Uno sguardo profetico sugli eventi

Pane e uva per non morire mai. La raffigurazione del banchetto alle origini dell'iconografia paleocristiana

di Giovanni Carrù

Al centro dell'arco di fondo della "cappella greca" nelle catacombe di Priscilla si staglia la suggestiva scena di un banchetto dipinto, alla metà del iii secolo, su un vivace fondo rosso, che solleva l'immagine in un'atmosfera simbolica, che, in passato, ha suggerito agli iconografi di interpretare la singolare rappresentazione come la prima testimonianza dell'Eucarestia nell'arte cristiana. La scena, come è noto, propone una situazione conviviale costituita da sette personaggi sistemati attorno a una tavola a forma di sigma: tra questi, un uomo anziano, che occupa il posto di onore in cornu dextro, sembra spezzare il pane con grande solennità, mentre sulla tavola sono disposti coppe e piatti colmi di pesci e pani. Ai lati, sono sistemati sette cesti di pani, a memoria del miracolo neotestamentario della moltiplicazione (Matteo, 14, 13-21; Marco, 6, 32-44; Luca, 9, 12-17; Giovanni, 9, 26-37). Un'altra particolarità della scena è rappresentata dalla presenza di una donna a capo velato, che partecipa al banchetto, secondo un uso che si diffonderà per la solennità della celebrazione eucaristica.
La pittura della "cappella greca", che è associata ad altre scene neotestamentarie (guarigione del paralitico, resurrezione di Lazzaro, l'adorazione dei Magi) e veterotestamentarie (Noè nell'arca, Daniele tra i leoni, il sacrificio di Abramo, Susanna tra i vecchioni, i tre fanciulli nella fornace, Mosè che batte la rupe) e ad alcuni simboli riconducibili alla Resurrezione (la fenice, le stagioni), ha dato luogo a molte discussioni relativamente alla sua interpretazione.
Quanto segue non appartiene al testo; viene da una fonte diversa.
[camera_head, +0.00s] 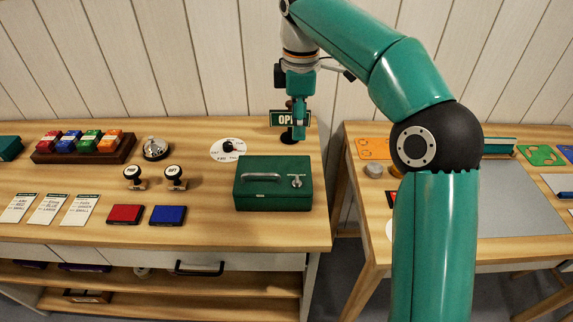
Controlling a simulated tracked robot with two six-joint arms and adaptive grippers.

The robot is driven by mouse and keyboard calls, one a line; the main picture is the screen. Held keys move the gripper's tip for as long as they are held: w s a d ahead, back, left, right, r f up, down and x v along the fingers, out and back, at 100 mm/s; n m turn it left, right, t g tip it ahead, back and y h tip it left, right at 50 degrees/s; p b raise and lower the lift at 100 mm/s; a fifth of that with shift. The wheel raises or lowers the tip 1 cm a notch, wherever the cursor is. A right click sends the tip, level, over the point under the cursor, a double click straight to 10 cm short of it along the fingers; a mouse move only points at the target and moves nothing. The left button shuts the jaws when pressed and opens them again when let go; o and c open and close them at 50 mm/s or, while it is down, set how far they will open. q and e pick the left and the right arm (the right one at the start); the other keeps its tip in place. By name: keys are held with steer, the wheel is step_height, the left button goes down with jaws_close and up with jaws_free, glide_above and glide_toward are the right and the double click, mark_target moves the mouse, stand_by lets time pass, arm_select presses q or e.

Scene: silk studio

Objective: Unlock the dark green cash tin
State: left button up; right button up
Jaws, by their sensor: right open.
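The dark green cash tin (262,187) sits near the right end of the left table with its lid shut. A silvery handle shows on its left part. A metal lock with what looks like a key (296,181) is on its right part; which way it is turned is hard to tell. My right gripper (299,132) hangs behind and above the tin, in front of the OPEN sign, apart from the tin. It is open and I see nothing held in it. My left gripper is out of view.
An OPEN sign (283,118) stands behind the tin. A white dial (228,149), two stamps (175,178), a bell (155,148), red and blue ink pads (168,215) and cards (47,209) lie leftward. A gap separates the second table (500,250). Bare wood lies before the tin.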

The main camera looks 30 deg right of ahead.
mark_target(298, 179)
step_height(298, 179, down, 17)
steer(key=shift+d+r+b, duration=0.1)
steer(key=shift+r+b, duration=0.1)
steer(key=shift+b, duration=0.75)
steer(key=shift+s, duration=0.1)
Se, infatti, il grande iconografo tedesco Joseph Wilpert intese la situazione figurativa come una vera e propria fractio panis, più di recente la nostra scena è stata interpretata come un più semplice banchetto funerario, secondo una tradizione iconografica già sorta nell'arte pagana e ripresa anche dai cristiani, specialmente negli affreschi delle catacombe dei santi Pietro e Marcellino, dove molte rappresentazioni alludono, con ogni evidenza, al rito funerario del refrigerium, ossia a quel banchetto simbolico organizzato in onore dei defunti, in occasione del dies natalis dei fratelli scomparsi.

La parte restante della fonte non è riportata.